§ BRIEF
Check each line below for "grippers" and report how many have it, nothing else.

━━━━

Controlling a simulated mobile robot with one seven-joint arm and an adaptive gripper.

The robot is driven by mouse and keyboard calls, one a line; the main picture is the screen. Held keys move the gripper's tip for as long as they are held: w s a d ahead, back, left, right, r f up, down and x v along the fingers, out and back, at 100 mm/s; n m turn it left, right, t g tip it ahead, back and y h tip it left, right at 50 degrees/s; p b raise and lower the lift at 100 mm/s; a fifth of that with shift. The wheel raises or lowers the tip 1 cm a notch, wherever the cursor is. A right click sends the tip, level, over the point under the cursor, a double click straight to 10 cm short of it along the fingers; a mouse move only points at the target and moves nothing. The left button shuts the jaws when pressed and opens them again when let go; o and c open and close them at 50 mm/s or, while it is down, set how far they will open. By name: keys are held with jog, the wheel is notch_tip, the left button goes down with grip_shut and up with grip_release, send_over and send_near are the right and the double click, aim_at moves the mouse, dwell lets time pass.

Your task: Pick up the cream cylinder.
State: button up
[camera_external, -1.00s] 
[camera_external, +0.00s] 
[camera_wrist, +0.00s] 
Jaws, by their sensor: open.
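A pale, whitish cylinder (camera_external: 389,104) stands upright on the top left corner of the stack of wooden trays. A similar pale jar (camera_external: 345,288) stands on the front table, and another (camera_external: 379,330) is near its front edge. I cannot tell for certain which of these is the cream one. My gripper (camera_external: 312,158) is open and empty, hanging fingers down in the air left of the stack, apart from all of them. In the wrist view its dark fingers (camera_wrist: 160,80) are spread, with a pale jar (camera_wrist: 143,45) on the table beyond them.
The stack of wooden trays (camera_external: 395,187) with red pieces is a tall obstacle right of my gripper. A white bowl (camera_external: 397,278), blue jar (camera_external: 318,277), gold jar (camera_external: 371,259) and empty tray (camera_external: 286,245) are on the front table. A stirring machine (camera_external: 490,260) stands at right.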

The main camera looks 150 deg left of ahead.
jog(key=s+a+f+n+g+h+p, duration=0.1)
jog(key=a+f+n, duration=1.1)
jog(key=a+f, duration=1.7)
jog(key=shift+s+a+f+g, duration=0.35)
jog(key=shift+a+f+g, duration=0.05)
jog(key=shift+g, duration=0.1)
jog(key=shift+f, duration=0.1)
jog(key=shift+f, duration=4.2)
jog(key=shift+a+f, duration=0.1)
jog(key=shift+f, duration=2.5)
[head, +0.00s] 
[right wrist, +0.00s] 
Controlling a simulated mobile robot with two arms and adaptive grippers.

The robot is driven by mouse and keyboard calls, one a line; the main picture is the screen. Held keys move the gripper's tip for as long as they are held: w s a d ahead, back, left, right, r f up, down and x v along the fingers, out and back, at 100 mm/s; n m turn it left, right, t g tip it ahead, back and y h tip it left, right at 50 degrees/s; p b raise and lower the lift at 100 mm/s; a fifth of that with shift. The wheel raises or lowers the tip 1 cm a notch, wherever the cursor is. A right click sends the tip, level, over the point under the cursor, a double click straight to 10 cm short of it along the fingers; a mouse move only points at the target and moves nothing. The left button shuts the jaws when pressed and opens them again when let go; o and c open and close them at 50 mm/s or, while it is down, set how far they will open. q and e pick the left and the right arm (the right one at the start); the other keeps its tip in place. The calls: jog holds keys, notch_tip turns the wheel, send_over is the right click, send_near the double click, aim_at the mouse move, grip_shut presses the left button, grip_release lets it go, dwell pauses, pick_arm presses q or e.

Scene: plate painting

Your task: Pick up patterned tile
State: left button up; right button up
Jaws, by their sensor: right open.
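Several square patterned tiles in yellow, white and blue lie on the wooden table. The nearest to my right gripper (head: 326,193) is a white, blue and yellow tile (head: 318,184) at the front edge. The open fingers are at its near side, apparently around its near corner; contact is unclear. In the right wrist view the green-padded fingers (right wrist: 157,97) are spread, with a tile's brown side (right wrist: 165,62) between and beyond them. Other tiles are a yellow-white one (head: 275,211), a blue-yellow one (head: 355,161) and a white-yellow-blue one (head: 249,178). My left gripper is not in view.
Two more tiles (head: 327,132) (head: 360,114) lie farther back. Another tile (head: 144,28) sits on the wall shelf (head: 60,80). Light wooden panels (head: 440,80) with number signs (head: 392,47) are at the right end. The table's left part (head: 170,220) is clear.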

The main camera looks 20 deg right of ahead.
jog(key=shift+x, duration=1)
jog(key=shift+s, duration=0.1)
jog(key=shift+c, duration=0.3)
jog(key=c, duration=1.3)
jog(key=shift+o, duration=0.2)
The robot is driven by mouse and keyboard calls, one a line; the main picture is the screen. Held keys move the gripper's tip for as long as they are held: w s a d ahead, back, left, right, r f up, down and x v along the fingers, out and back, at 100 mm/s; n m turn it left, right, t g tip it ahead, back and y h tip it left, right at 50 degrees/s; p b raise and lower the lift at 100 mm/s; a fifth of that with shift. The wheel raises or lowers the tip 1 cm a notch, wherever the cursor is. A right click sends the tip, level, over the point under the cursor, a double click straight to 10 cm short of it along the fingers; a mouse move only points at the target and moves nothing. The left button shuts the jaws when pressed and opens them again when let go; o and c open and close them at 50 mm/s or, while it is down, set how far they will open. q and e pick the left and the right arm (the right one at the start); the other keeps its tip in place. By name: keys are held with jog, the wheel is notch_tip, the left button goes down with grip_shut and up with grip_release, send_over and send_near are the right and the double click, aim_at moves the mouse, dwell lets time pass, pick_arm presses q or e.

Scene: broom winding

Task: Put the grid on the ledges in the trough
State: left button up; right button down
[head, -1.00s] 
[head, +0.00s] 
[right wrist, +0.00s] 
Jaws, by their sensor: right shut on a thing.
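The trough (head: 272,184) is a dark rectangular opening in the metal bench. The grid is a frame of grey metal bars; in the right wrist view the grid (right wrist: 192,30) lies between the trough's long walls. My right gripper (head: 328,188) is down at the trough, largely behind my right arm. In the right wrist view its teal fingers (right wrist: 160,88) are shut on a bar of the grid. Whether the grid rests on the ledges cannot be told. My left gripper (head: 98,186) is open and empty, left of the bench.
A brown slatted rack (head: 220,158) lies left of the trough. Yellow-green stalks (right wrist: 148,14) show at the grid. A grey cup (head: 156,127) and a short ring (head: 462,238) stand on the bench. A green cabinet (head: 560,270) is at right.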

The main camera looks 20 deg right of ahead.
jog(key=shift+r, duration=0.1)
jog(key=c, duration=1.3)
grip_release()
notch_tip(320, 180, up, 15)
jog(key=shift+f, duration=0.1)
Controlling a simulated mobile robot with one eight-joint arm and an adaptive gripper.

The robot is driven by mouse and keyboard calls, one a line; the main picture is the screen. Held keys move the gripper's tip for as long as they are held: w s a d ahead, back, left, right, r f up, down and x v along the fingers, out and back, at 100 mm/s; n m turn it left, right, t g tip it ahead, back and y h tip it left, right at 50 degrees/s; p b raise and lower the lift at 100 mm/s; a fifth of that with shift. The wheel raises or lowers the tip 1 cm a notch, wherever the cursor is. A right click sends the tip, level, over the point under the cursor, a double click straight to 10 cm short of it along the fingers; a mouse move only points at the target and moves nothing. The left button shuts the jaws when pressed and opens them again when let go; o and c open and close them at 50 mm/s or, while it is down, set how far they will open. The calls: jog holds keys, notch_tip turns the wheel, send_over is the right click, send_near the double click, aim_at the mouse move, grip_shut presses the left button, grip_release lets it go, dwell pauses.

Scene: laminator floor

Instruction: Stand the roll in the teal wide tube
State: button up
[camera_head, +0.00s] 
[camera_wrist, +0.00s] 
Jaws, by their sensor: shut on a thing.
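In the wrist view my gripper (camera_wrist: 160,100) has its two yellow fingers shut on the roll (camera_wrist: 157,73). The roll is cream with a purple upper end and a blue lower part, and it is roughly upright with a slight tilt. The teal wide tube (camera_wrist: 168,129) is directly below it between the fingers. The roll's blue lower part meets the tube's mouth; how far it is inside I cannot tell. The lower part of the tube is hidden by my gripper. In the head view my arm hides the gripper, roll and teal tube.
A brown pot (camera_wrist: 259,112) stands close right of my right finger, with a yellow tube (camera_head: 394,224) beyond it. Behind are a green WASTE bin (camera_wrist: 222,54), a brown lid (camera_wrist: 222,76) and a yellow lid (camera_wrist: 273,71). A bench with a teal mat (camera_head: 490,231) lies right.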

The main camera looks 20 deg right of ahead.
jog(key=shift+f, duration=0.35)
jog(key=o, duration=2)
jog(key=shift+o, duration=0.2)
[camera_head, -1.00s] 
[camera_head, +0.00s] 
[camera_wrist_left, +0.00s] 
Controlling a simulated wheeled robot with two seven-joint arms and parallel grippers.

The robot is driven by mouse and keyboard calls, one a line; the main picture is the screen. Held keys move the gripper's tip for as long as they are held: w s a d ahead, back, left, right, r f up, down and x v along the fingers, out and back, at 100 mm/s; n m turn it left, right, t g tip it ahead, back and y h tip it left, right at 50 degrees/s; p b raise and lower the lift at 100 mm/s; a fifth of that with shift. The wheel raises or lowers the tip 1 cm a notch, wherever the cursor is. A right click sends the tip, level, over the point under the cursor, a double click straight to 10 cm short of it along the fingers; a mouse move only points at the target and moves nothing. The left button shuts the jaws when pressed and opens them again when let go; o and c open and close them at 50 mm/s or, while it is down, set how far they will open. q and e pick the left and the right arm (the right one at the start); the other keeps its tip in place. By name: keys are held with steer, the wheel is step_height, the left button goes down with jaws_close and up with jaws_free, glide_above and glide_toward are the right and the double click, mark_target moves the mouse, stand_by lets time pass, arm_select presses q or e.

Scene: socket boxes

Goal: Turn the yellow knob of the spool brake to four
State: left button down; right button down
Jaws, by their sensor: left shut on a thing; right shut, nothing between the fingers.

━━━━

§ ANSWER TO THE EXERCISE
2